For more on the underlying pieces, see my previous post on Node.js profiling and Brendan’s post on Flame Graphs.

.

Where does your Node program spend its time?


Photo by Julian Lim (flickr)

Performance analysis is one of the most difficult challenges in building production software. If a slow application isn’t spending much time on CPU, it could be waiting on filesystem (disk) I/O, network traffic, garbage collection, or many other things. We built the Cloud Analytics tool to help administrators and developers quickly identify these sources of latency in production software. When the app is actually spending its time on CPU, the next step is figuring out what it’s doing: what functions it’s executing and who’s calling them.
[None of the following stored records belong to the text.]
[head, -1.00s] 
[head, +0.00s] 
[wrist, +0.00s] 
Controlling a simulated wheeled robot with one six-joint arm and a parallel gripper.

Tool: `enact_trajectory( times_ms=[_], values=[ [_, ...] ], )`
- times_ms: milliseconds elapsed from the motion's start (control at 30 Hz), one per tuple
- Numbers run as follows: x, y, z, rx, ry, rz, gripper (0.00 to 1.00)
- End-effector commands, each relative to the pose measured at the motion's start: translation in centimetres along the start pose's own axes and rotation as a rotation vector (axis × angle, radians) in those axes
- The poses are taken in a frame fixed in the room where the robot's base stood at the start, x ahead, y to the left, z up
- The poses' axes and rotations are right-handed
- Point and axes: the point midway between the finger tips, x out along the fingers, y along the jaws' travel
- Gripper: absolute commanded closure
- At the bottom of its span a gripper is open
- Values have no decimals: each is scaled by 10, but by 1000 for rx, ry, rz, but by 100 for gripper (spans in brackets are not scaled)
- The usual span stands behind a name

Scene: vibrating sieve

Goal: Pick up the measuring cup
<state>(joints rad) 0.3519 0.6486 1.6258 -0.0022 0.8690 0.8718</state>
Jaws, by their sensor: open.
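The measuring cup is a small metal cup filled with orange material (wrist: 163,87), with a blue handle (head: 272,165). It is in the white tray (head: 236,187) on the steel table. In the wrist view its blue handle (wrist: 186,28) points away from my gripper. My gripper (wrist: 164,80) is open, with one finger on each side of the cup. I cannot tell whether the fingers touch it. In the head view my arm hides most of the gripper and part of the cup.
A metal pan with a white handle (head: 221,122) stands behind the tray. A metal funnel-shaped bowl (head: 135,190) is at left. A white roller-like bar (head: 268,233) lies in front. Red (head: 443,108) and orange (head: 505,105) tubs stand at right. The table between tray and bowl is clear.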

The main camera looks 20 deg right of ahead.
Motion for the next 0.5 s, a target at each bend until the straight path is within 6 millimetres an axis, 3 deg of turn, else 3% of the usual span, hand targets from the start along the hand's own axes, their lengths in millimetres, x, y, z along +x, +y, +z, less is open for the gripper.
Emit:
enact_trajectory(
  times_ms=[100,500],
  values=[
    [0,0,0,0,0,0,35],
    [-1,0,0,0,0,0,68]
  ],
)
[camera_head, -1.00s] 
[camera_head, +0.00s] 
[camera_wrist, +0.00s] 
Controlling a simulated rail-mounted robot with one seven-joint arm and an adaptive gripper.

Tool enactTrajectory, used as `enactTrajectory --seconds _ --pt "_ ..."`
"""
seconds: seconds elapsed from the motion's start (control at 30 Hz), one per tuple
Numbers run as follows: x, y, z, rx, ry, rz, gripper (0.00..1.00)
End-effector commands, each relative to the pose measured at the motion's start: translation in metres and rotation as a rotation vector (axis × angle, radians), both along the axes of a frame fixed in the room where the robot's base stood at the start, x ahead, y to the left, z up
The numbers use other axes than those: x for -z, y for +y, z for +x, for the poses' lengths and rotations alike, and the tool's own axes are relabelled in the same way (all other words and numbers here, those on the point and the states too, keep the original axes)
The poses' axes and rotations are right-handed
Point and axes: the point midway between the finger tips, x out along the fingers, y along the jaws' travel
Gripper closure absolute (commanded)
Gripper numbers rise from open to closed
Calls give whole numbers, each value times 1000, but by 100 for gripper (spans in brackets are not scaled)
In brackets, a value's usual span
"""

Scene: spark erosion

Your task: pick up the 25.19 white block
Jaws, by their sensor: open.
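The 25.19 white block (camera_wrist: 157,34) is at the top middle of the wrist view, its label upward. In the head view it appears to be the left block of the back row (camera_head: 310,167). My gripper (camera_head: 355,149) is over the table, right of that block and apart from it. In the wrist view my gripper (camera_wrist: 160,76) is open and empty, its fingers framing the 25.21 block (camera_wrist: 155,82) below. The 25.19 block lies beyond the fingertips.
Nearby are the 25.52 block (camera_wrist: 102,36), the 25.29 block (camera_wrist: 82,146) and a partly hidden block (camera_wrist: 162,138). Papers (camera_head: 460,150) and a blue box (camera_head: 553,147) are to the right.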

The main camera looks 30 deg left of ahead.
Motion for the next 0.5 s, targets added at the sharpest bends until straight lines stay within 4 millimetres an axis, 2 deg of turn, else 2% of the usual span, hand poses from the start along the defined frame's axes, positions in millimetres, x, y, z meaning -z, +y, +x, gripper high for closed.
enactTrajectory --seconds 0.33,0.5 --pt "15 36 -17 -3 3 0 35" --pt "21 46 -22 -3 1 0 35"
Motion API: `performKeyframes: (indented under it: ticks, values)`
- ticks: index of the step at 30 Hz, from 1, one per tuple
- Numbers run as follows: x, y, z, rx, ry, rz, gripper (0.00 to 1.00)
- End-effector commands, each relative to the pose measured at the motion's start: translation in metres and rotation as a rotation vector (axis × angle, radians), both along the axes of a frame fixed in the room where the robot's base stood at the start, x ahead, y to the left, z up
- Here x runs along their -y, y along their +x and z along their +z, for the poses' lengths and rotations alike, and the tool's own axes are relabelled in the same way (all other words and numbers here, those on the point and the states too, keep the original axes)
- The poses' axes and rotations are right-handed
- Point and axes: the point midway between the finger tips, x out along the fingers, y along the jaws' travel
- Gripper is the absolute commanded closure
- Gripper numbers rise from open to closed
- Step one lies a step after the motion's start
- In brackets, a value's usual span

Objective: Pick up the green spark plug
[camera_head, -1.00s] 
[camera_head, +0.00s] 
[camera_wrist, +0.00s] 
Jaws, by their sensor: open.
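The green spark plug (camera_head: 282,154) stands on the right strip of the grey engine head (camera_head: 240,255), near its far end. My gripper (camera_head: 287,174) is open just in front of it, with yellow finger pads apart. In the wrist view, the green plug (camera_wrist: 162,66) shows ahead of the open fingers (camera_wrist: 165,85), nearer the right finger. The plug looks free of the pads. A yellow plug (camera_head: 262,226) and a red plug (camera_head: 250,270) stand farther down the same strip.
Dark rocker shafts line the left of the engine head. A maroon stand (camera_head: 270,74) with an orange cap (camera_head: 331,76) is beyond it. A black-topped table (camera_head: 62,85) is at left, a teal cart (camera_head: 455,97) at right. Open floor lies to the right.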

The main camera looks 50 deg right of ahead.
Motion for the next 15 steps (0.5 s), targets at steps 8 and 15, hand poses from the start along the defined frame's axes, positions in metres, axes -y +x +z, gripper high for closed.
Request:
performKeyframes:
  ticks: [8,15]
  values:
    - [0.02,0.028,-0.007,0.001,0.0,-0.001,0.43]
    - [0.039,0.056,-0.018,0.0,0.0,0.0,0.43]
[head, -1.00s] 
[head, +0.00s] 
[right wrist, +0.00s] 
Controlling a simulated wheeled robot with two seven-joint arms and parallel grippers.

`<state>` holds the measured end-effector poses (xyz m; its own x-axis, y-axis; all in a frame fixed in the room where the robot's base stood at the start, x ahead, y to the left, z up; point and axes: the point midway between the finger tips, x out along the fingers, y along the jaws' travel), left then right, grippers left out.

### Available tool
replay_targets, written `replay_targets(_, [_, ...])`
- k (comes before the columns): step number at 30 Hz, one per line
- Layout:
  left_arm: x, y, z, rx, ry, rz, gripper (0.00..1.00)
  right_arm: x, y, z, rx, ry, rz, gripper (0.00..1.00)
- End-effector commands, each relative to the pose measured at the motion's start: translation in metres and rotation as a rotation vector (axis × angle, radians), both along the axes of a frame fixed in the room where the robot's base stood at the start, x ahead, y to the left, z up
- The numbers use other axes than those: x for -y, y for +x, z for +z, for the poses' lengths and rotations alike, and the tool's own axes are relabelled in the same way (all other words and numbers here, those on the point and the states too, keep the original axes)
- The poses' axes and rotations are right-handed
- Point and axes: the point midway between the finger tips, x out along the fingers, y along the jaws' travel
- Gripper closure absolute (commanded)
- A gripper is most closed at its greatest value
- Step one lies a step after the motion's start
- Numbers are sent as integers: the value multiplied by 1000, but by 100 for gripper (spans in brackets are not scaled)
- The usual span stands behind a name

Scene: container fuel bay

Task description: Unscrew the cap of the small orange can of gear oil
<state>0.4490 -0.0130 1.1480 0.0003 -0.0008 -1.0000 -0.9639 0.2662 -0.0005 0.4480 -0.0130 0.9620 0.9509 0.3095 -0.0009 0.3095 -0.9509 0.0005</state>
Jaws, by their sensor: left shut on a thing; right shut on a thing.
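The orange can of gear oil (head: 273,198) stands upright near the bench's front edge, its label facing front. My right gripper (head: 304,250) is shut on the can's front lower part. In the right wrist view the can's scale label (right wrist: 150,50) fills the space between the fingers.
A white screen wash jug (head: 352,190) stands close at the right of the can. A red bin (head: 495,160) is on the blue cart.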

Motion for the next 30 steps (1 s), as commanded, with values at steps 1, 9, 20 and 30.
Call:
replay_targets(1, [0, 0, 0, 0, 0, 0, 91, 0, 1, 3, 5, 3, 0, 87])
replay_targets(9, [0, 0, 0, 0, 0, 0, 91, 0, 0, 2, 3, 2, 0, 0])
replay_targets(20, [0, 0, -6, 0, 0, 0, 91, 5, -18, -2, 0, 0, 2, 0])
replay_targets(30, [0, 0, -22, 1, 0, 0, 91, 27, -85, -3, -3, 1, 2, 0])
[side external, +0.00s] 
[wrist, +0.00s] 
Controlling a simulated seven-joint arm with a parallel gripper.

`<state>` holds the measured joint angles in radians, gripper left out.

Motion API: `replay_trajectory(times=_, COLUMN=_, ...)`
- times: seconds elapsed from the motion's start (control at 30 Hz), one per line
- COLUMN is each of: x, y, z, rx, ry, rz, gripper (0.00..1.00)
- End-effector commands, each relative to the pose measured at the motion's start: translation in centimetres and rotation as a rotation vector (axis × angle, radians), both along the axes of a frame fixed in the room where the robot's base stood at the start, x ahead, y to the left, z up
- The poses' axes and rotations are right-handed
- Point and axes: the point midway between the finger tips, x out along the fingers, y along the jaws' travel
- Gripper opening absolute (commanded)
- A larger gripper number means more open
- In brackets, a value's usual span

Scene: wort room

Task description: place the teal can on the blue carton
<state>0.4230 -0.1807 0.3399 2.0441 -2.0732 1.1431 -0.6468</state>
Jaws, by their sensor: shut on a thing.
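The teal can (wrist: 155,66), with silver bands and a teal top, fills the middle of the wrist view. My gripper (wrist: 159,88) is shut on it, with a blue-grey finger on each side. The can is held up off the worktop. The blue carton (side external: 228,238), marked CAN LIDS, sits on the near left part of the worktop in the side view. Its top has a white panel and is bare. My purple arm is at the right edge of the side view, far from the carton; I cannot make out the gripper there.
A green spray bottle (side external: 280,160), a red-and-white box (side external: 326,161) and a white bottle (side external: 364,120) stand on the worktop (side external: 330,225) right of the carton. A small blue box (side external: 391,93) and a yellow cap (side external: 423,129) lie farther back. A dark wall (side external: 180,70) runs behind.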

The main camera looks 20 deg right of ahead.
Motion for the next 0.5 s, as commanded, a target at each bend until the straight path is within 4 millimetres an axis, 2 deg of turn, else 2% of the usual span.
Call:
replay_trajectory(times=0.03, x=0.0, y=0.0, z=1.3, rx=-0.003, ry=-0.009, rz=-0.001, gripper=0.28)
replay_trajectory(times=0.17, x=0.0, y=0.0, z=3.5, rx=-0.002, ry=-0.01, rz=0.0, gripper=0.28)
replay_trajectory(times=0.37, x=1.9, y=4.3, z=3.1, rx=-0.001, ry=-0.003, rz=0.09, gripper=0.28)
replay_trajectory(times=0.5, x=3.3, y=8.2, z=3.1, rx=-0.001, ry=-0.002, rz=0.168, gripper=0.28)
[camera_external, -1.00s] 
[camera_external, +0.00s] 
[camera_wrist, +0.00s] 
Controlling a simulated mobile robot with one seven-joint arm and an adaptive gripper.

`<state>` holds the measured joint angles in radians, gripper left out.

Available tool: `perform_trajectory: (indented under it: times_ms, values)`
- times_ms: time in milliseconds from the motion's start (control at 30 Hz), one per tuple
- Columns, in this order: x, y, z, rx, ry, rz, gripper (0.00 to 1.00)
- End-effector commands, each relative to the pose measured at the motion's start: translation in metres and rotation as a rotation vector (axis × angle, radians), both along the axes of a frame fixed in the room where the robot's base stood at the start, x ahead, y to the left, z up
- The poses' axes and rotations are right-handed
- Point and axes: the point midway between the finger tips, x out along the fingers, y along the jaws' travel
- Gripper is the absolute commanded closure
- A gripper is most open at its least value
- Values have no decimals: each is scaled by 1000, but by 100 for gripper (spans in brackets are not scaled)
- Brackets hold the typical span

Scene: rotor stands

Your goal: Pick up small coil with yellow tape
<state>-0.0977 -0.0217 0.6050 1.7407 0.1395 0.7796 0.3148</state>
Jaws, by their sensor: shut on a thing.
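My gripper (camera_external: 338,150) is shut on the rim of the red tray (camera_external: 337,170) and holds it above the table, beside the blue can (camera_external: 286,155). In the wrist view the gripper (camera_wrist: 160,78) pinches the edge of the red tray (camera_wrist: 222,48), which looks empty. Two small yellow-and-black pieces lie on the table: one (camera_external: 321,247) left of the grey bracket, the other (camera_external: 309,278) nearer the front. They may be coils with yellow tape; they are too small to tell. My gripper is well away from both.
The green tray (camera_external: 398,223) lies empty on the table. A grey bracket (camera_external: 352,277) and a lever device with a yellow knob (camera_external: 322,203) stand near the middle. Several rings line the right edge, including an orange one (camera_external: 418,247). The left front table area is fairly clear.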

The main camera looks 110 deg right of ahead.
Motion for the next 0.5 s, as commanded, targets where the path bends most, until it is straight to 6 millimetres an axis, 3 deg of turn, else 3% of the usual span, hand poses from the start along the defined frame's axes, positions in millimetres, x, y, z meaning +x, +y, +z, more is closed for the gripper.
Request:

One approach is to sample the program at say, 1000 times per second, and examine the 5-10 most frequently seen stacktraces. DTrace lets you do this with the profile provider, whose output might include something like this for a C program:

    libc.so.1`mutex_trylock_adaptive+0x137              ← stacktrace
    libc.so.1`mutex_lock_impl+0xdc
    libc.so.1`mutex_lock+0x10
    mysqld`_Z10open_tableP3THDP10TABLE_LISTP11st_mem_rootPbj+0x4b1
    mysqld`_Z11open_tablesP3THDPP10TABLE_LISTPjj+0x205
    mysqld`_Z20open_and_lock_tablesP3THDP10TABLE_LIST+0x1b
    mysqld`_Z21mysql_execute_commandP3THD+0x416
    mysqld`_Z11mysql_parseP3THDPKcjPS2_+0xf7
    mysqld`_Z16dispatch_command19enum_server_commandP3THDPcj+0x6c9
    mysqld`_Z10do_commandP3THD+0xca
    mysqld`handle_one_connection+0x343
    libc.so.1`_thr_setup+0x70
    libc.so.1`_lwp_start
                7                                       ← count

... (more stacktraces and associated counts)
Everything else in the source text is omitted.